Washington, D.C. – The global market for renewable energy technologies is increasingly being dominated by Chinese manufacturers reaping the benefits of unscrupulous trade practices that give them an unfair competitive advantage against U.S. industries. This is a critical problem for the U.S. solar industry facing an expected 240 increase in the import of Chinese solar panels this year. U.S. Senator Ron Wyden (D-Ore.), chair of the Senate Finance Committee’s Subcommittee on Trade, called on President Obama to take action to curb the flood of Chinese subsidized solar products, identifying existing trade tools that he can use to level the playing field for American manufacturers. Wyden indicated he would initiate legislative action if the president was unwilling to respond.
“The American solar industry is facing unparalleled challenges and without the leadership of your administration this industry may disappear, leaving behind additional workers without employment,” Wyden wrote in the letter. “Letting that happen is unacceptable.

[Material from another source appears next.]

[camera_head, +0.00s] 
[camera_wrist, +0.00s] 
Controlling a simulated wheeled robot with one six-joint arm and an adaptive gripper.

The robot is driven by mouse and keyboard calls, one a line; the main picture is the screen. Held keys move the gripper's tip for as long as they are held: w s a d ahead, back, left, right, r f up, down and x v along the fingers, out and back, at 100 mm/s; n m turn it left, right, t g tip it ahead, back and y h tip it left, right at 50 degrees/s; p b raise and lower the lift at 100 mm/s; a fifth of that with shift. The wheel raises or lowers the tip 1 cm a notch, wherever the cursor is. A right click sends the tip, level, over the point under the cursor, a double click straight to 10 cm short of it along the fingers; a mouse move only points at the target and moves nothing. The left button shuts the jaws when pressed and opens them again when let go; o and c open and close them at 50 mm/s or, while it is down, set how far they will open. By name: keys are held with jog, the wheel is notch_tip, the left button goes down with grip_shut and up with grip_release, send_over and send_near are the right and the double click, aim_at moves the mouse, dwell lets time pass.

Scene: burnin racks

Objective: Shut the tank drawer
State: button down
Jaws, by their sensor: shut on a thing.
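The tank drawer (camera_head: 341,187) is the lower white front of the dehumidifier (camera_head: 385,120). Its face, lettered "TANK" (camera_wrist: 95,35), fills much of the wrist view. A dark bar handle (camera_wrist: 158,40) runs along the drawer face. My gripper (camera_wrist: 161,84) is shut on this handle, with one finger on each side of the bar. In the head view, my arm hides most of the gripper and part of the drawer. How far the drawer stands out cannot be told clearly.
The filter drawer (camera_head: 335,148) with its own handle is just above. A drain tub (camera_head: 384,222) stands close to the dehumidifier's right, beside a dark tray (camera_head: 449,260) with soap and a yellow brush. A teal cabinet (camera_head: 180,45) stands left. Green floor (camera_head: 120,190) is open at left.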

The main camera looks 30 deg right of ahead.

Please know that if your administration is unwilling to take the appropriate steps, with haste, I will advance a legislative effort, as provided by the U.S. trade remedy laws, to ensure that the American solar industry is not harmed by unfair trade.”
In his letter, Wyden explains that renewable energy technologies represent one of the best opportunities to create new, good-paying jobs in the U.S. and that it would be a mistake to let these industries fall victim to China’s unfair trade practices. Chinese producers often receive large subsidies from their government and price their goods at levels that do not reflect the reality of the marketplace thus putting U.S. industries at a distinct disadvantage unless remedies are used to level the playing field.
Wyden identified the Department of Commerce’s authority to self-initiate an investigation into the application of anti-dumping and countervailing duties as one remedy as well as conditions place on China’s entry to the World Trade Organization that give the president the authority to impose tariff safeguards on surging Chinese imports that disrupt U.S. industry. In 2009, the President used this authority to impose tariffs on Chinese tires.